Events in ksqlDB for Confluent Platform

ksqlDB is a database that’s purpose-built for stream processing applications. The main focus of stream processing is modeling computation over unbounded streams of events.

An event is anything that occurred and was recorded. It could be something high-level that happened in a business, like the sale of an item or the submission of an invoice. Or, it could be something low-level, like a log line emitted by a web server when a request is received. Anything that happens at a point in time is an event.

Because events are so fundamental to stream processing, they are ksqlDB’s core unit of data. All of ksqlDB’s features are oriented around making it easy to solve problems using events. Although it’s easy to think about individual events, figuring out how to store related events together is a bit more challenging. Fortunately, the idea of storing related events is well-explored territory. Apache Kafka® leads the way, which is why ksqlDB is built directly on top of it.

Kafka is a distributed streaming platform for working with events. It’s horizontally scalable, fault-tolerant, and extremely fast. Although working with it directly can be low-level, it has a strong and opinionated approach for modeling both individual events and stored events. For this reason, ksqlDB borrows heavily from some of Kafka’s abstractions. It doesn’t aim to make you learn all of Kafka, but it also doesn’t reinvent the wheel where there’s already something really good to use.

ksqlDB represents events by using a simple key/value model, which is very similar to Kafka’s notion of a record. The key represents some form of identity about the event. The value represents information about the event that occurred. This combination of key and value makes it easy to model stored events, since multiple events with the same key represent the same identity, irrespective of their values.

But events in ksqlDB carry more information than just a key and value. Similar to Kafka, they also describe the time at which the event was true.

ksqlDB aims to raise the abstraction from working with a lower-level stream processor. Usually, an event is called a “row”, as if it were a row in a relational database. Each row is composed of a series of columns. Columns are either read from the event’s key or value. ksqlDB also supports 3 pseudo columns, available on every row: ROWTIME, which represents the time of the event, as well as ROWPARTITION and ROWOFFSET, which represent the partition and offset of the source record, respectively. In addition, windowed sources have WINDOWSTART and WINDOWEND system columns.

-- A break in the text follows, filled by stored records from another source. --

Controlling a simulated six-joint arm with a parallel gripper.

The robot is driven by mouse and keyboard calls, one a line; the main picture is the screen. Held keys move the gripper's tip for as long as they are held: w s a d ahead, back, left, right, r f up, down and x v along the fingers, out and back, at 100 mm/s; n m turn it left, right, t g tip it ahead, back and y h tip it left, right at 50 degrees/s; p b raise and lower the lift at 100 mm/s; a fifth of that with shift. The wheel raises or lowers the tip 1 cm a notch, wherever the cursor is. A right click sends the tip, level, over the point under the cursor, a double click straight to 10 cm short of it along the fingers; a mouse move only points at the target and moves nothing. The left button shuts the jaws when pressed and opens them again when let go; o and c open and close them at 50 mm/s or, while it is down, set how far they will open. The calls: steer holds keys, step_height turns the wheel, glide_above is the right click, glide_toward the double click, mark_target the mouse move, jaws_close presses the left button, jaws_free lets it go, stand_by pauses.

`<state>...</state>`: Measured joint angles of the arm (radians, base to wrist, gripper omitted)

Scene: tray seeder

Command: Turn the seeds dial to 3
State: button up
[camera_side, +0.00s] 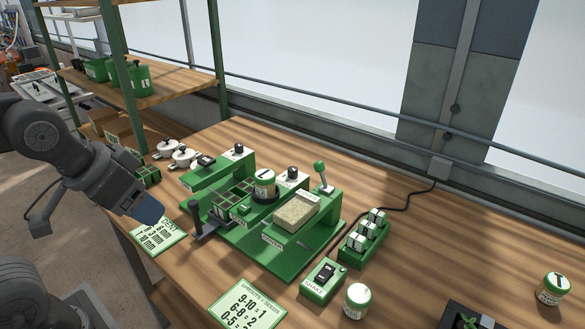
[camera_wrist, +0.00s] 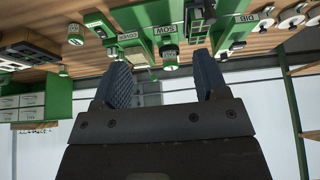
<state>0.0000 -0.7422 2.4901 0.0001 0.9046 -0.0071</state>
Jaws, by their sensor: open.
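The green seeder (camera_side: 300,258) stands on the wooden table. Two black dials on white plates top its housings, one at the back left (camera_side: 239,149) and one nearer the middle (camera_side: 292,173). Their markings are too small to read, so I cannot tell which is the seeds dial or its setting. My gripper (camera_side: 150,212) is at the left, beside the seeder and apart from it. In the wrist view, my gripper (camera_wrist: 163,82) has its two blue fingers spread with nothing between them. The seeder shows upside down there, with SOW (camera_wrist: 165,29) and DIB labels.
A black-handled lever (camera_side: 197,212) sticks out at the seeder's left. A jar (camera_side: 264,180) stands on it, and a green-knobbed lever (camera_side: 321,172) rises at its right. A shake switch box (camera_side: 323,279), another jar (camera_side: 357,300) and a sprouts-to-seeds card (camera_side: 246,304) lie in front.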

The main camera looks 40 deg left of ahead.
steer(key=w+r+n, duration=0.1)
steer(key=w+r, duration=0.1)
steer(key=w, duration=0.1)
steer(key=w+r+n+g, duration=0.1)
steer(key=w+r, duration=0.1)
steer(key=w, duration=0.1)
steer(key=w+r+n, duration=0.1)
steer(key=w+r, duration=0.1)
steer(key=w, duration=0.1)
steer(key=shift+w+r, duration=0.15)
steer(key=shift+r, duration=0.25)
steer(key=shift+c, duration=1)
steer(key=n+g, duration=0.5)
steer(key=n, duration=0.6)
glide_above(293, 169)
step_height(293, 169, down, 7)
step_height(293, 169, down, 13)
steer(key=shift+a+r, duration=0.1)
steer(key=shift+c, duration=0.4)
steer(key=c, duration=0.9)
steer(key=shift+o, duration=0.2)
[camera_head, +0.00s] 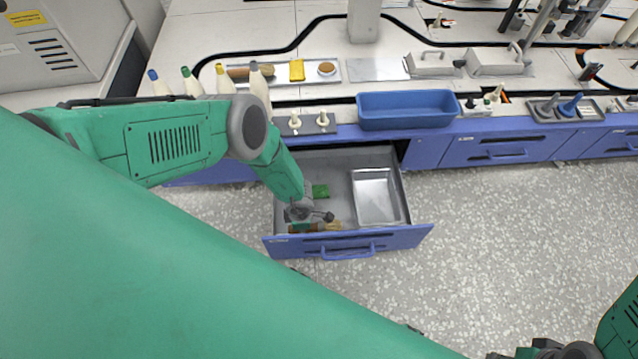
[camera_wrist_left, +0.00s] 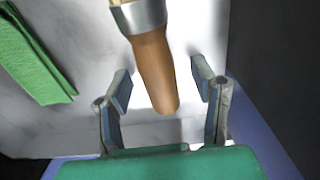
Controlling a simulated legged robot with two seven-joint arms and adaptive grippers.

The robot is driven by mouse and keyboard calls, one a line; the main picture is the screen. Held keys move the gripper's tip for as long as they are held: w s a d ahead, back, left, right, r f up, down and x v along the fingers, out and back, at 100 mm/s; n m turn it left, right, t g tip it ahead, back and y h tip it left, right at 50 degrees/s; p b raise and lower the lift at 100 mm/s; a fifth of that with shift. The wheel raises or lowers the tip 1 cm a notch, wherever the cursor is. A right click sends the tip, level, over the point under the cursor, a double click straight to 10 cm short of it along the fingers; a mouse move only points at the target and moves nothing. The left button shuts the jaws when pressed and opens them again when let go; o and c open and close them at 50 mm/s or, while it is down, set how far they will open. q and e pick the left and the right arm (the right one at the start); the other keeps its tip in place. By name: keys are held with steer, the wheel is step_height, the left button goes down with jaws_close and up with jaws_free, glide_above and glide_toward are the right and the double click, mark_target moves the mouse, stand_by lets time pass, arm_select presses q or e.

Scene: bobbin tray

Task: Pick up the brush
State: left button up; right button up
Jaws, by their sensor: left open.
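The brush (camera_head: 333,225) lies near the front of the open drawer, partly hidden by my left gripper (camera_head: 310,215). In the left wrist view, its brown wooden handle (camera_wrist_left: 155,70) and metal ferrule (camera_wrist_left: 142,16) show; the bristles are outside that view. My left gripper (camera_wrist_left: 162,88) is open, with one finger on each side of the handle and gaps visible on both sides. My right gripper (camera_head: 545,350) is only partly seen at the bottom right edge, and its fingers cannot be made out.
The grey drawer (camera_head: 365,241) has a blue front. It also holds a metal tray (camera_head: 376,200) at right and a green pad (camera_head: 320,190), also in the wrist view (camera_wrist_left: 35,60). Above, the counter carries a blue bin (camera_head: 406,108) and several bottles (camera_head: 260,88).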

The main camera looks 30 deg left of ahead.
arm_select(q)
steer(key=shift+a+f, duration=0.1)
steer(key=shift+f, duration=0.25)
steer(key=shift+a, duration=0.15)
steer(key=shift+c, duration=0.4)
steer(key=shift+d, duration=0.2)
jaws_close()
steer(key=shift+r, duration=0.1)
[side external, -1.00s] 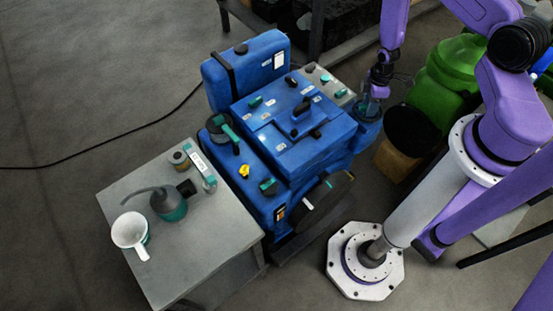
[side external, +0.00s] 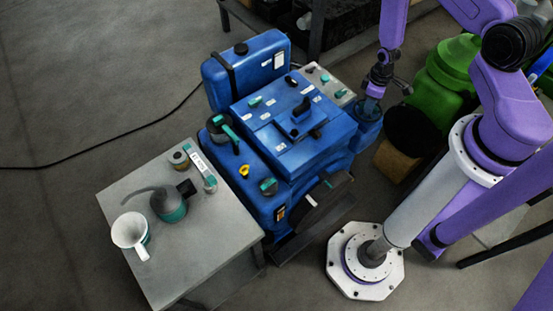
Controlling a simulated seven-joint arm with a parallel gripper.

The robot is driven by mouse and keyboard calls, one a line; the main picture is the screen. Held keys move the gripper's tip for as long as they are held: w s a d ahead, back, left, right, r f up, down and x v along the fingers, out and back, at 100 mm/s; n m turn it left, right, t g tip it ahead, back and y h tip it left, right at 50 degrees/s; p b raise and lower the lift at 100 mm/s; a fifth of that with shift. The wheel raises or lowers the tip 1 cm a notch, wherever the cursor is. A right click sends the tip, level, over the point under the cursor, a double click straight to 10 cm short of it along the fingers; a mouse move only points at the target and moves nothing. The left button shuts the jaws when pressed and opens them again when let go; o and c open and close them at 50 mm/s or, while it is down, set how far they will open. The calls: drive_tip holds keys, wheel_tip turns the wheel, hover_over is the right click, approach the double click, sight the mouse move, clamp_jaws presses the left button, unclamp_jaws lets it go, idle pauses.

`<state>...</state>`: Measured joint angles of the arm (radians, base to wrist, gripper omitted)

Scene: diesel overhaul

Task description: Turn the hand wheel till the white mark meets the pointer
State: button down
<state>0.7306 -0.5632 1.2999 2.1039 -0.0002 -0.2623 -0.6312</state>
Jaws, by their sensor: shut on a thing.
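My gripper (side external: 370,100) points down over a blue cylindrical housing (side external: 367,132) at the right end of the blue engine (side external: 290,135). Its fingers are shut on a small dark part on top of the housing, apparently the hand wheel, which they mostly hide. A dark round wheel (side external: 335,200) stands at the engine's near right side, apart from my gripper. A small white mark (side external: 311,200) shows near that wheel's left side.
A grey table (side external: 205,245) at the left holds a white mug (side external: 130,232), an oil can (side external: 168,205) and small parts. A black cable crosses the floor.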

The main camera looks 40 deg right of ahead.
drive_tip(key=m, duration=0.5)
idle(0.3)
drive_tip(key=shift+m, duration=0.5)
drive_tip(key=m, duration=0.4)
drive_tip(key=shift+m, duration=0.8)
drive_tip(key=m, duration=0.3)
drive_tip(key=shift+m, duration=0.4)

Starting in ksqlDB 0.24, you can create columns that are populated by a record’s header field. Kafka headers are a list of zero or more key-value pairs, where the keys are (not necessarily unique) strings and the values are byte arrays. Headers typically contain metadata about records, which can then be used for routing or processing For example, the header could store information about how to deserialize strings in the value.